**THE PROBLEM**
Your task is to repeat the lines from the line with "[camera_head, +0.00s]" to the line with "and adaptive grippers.", both ends included, and nothing else. Pictures stay out of the copy.

# Start of RECORDS PROVIDED

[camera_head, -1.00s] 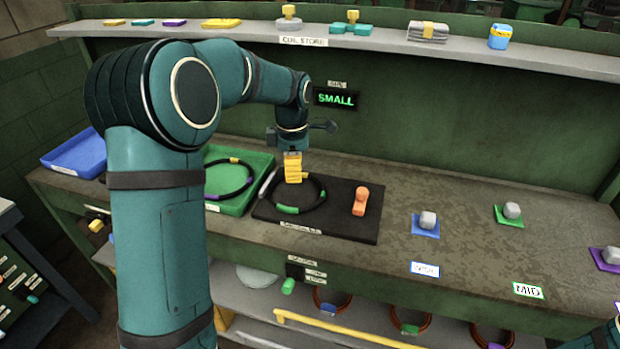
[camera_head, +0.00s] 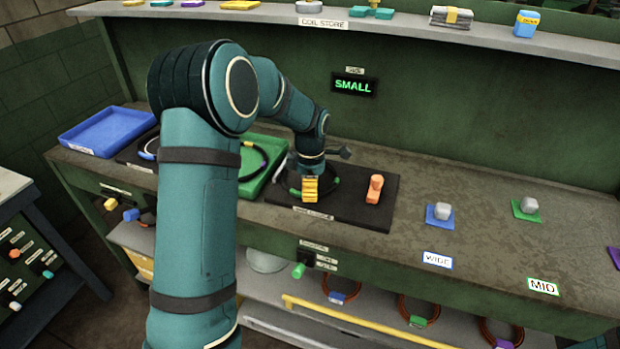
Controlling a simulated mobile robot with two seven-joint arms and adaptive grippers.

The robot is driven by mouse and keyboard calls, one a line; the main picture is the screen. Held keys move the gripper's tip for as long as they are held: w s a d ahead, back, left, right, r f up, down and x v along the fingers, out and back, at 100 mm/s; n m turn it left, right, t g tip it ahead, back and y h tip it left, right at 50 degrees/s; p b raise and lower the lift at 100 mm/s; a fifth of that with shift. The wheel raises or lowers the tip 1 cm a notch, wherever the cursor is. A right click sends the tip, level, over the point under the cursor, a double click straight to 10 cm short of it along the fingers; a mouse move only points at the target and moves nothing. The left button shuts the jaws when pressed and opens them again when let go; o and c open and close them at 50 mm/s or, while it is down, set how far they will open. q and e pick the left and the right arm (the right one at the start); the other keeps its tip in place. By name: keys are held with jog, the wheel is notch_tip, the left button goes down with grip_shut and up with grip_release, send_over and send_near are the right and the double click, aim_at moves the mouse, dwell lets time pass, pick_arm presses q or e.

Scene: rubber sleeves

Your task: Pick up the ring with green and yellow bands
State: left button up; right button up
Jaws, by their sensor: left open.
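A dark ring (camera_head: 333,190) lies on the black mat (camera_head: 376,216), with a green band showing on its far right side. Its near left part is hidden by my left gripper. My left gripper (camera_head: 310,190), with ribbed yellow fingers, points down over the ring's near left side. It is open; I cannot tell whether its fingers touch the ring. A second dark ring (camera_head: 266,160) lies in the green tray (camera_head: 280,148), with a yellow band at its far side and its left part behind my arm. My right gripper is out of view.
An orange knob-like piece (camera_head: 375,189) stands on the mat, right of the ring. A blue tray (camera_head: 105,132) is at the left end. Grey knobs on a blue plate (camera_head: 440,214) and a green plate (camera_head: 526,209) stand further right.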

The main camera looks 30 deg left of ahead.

# End of RECORDS PROVIDED
# Start of RECORDS PROVIDED

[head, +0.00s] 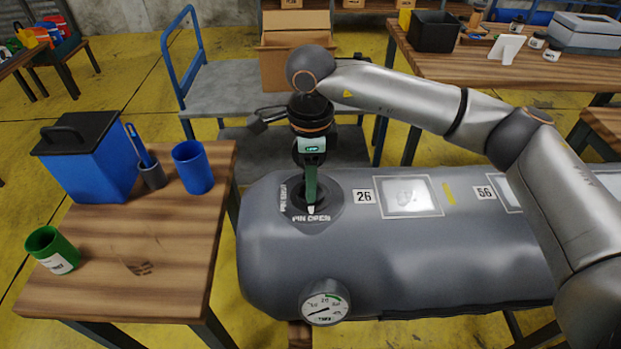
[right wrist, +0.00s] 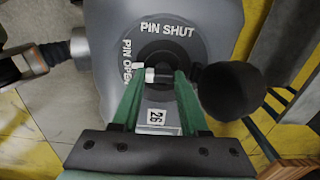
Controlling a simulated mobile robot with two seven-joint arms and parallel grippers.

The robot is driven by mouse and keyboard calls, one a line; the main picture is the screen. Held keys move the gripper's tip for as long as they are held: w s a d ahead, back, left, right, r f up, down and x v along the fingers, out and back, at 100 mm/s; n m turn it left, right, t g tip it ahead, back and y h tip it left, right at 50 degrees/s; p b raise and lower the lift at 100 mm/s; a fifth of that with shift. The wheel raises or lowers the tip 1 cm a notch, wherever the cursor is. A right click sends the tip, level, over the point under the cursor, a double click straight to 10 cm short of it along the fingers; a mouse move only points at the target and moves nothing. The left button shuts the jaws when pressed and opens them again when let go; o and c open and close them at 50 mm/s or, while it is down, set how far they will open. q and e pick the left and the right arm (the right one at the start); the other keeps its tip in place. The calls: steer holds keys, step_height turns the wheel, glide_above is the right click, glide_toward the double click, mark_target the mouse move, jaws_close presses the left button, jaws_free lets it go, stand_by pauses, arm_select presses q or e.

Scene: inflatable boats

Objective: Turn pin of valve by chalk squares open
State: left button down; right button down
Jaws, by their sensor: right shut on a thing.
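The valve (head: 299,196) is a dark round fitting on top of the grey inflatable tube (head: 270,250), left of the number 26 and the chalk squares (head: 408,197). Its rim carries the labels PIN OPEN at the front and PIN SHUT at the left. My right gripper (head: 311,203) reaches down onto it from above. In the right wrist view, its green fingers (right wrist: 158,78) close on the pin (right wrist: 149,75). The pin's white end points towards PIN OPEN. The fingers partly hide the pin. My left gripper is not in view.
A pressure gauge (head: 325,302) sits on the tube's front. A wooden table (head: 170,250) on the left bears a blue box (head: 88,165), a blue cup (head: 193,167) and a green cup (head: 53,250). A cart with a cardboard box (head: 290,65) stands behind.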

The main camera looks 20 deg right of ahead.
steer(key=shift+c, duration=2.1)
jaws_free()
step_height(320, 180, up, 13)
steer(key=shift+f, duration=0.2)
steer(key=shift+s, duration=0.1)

# End of RECORDS PROVIDED

**CORRECT RESPONSE**
[camera_head, +0.00s] 
Controlling a simulated mobile robot with two seven-joint arms and adaptive grippers.

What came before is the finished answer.